Structural Assessment and Retrofitting Design

We have developed expertise in Structural Rehabilitation and Strengthening of Buildings. State of the art techniques like structural strengthening with carbon fibre wrapping, foundation rehabilitation with micro piles etc. are being used on projects

  • Surveys: Damage Surveying, Core Sampling, Steel Extraction, Ferro Scanning, Slab Load Tests, Petrographic Testing, etc.
  • Development and Implementation of non-destructive testing (NDT) regimes
  • Structural Assessment and Evaluation of Test Data: Structural Integrity, Thermal Stress Analysis, Fatigue Life Analysis, Concrete / Reinforcement Assessment, etc.
  • Development of repair methods and structural strengthening schemes (CFRP wrapping or lining, Column Jacketing, Grouting and Injection, Steel Bracing,  Steel Plate Bonding, Foundation Underpinning, etc.)
  • Monitoring of structural condition

Vibration Analysis

Utilizing software like SAP 2000, a three-dimensional model is developed. Modal analysis is then applied to ascertain the system’s natural periods, frequencies, and modal shapes. To gain insights into the dynamic behavior and response, a dynamic time history analysis is carried out. Damping values, aligning with guidelines from relevant codes and standards and encompassing both geometric and material damping, are adhered to. This systematic approach is geared towards safeguarding stability and reliability in the dynamic response of the scrutinized system.

Code Compliance

We prioritize adherence to applicable building codes, standards, and regulations to ensure the structural design aligns with safety, durability, and legal requirements. Our team is well versed in the following codes and standards:

  • ACI – American Concrete Institute
  • AISC – American Institute of Steel Construction
  • ASTM – American Society for Testing and Materials
  • ASCE – American Society of Civil Engineers
  • EURO Codes – Technical rules developed by the European Committee for Standardisation for the structural design of construction works in the European Union
  • BSI – British Standards Institute
  • FHWA – Federal Highway Administration
  • AASHTO – American Association of State Highway and Transportation Officials
  • CIRIA – Construction Industry Research and Information Association

Software

The integration of state-of-the-art technology into our processes underscores our dedication to delivering optimal solutions for our clients. By staying ahead of the curve in terms of software capabilities, we position ourselves to tackle a diverse range of engineering challenges with confidence and innovation. At NDA Consulting, we believe that investing in the latest tools is an investment in the success and longevity of every project we undertake. Our staff are professionally trained in the following software programs and stay up-to-date with the latest versions:

  • ETABS for multi-story building analysis and design
  • SAFE for foundation and elevated-slab
  • SAP2000 for structural analysis and design
  • Pro – STructural Analysis and Design
  • CSiBridge for specialized bridge-engineering
  • PLAXIS 3D – Finite Element Analysis including Deformation, Stability and Water flow Analysis as well as Soil-Structure Interaction
  • Elastic Plate (ELPLA) is a powerful tool for analyzing raft/ piled-raft foundations
  • GEO 5 – comprehensive software suite providing solutions from geological survey to advanced geotechnical design
  • Deep Excavations (DeepEx) for linear, non-linear (elastoplastic), limit equilibrium analysis and optimization for Deep Excavations
  • SNAIL – Soil Nail Wall Analysis and Design Software

Value Engineering

In our pursuit of cost-effective design without compromising structural integrity, our engineers conduct meticulous design calculations. They assess loads, material properties, and other parameters to determine the dimensions and specifications of structural elements, striking the optimal balance between cost and performance. Exploring alternative materials, construction methods, and design approaches is integral to achieving this balance.

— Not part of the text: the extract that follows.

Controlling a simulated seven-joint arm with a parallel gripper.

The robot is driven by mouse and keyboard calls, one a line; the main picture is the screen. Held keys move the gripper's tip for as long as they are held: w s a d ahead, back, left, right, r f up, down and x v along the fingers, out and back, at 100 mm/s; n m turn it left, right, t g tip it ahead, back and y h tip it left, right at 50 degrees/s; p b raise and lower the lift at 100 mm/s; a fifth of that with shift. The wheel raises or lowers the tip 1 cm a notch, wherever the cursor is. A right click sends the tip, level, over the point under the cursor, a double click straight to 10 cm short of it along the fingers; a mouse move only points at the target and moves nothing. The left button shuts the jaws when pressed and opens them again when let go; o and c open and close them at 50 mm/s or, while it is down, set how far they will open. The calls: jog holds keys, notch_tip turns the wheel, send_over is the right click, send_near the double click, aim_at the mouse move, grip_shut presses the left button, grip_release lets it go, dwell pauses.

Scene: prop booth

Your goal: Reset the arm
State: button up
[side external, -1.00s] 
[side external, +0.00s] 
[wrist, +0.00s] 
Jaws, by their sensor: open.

Substructure Design including Shoring Works:

Designing the substructure, encompassing the foundation and supporting elements of a structure, is a meticulous process. This process includes design of Shallow Foundations, such as Strip Footings, Isolated Footings, Combined Footings, and Raft Foundations etc. or Deep Foundations like Pile Foundations, Piled Raft Foundations, and Caisson Foundations, as well as designing retaining walls. Safety during construction is a paramount consideration, and thus, temporary supports known as shoring works are thoughtfully incorporated into the comprehensive design. Our designs encompass a variety of shoring piles, including Sheet Piles, Soldier Piles, Secant Piles, and Micropiles. Additionally, we utilize tie-back mechanisms such as post-tensioned grout anchoring and steel strutting and rakers to enhance stability and support during the construction process.

Structural Detailing

Our team adheres meticulously to structural detailing codes and standards while crafting precise drawings and specifications for construction teams. This process ensures strict compliance with dimensional accuracy, material specifications, and detailing connections, aligning with industry standards. In the context of reinforced concrete structures, our detailing includes adherence to relevant codes for reinforcement configurations. By consistently referencing and upholding established codes and standards, our structural detailing not only meets regulatory requirements but also guarantees the structural integrity and safety of the construction in accordance with industry best practices.

Construction Support

Vital support during the construction phase includes addressing queries, resolving issues, and overseeing the correct implementation of the design. Our engineers collaborate closely with construction teams, interpreting design specifications and contributing to the successful realization of the structure.